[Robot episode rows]
<<<<

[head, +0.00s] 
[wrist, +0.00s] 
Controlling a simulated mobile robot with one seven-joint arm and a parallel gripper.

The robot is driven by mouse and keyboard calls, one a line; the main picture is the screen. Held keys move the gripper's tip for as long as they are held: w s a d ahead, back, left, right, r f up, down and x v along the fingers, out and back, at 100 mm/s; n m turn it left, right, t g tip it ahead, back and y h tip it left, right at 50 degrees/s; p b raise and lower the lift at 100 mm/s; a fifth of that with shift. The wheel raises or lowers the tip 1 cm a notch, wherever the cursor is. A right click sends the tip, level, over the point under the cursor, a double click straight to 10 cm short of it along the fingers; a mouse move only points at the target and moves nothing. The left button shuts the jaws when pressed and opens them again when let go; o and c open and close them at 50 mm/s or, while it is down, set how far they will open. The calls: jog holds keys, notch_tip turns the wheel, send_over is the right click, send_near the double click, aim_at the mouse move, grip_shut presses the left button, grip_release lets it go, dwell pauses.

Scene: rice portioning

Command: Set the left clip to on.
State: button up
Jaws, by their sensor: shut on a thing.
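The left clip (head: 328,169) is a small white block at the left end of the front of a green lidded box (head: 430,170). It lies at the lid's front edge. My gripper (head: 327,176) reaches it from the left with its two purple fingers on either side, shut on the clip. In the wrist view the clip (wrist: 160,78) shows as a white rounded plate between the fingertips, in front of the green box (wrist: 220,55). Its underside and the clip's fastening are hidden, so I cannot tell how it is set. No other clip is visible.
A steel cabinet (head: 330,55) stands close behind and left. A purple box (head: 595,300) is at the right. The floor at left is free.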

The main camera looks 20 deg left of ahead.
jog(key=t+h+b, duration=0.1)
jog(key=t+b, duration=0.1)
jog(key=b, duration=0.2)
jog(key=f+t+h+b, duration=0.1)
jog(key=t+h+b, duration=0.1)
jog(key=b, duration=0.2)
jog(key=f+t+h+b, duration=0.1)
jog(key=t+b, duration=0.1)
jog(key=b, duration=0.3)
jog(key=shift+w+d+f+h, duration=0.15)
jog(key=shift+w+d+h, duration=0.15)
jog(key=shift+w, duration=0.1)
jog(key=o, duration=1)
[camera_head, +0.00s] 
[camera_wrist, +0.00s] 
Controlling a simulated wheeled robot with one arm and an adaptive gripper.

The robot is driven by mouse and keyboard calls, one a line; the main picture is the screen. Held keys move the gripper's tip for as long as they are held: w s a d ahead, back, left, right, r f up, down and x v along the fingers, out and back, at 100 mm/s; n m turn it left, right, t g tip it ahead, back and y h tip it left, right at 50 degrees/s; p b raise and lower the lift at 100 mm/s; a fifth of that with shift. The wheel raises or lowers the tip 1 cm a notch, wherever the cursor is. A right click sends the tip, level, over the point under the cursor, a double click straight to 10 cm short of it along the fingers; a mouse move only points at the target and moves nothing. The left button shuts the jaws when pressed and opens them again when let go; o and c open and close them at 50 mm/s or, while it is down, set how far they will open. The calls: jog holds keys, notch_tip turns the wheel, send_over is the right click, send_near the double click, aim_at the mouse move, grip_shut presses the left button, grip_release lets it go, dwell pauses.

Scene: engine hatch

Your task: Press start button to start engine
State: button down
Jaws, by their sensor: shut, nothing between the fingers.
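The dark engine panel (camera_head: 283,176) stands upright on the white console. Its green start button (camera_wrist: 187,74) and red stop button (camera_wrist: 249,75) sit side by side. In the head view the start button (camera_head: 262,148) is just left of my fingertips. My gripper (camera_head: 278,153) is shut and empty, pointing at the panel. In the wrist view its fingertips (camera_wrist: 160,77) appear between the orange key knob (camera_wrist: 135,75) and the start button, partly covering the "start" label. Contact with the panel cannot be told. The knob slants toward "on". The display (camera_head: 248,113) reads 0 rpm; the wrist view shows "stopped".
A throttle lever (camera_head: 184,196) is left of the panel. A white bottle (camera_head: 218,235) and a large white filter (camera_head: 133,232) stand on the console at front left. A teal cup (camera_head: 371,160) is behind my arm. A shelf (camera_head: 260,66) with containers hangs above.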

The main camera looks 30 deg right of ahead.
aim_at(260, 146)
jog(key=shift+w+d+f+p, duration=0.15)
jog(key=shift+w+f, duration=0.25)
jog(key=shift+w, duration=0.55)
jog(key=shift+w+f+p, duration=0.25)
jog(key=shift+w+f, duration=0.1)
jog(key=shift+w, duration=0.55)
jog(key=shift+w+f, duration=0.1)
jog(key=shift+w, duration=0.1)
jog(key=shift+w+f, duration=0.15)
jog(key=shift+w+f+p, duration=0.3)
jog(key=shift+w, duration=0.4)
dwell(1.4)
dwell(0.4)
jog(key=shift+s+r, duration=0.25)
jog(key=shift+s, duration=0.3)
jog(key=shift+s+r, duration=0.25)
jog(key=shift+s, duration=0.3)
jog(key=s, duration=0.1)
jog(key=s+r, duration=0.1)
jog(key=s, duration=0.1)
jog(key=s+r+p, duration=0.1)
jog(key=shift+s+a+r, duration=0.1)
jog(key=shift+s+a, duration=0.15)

>>>>

• _Instructions for the task_: Copy out every line of the listing that contains the string "Controlling".

• _Output for this task_:
Controlling a simulated mobile robot with one seven-joint arm and a parallel gripper.
Controlling a simulated wheeled robot with one arm and an adaptive gripper.

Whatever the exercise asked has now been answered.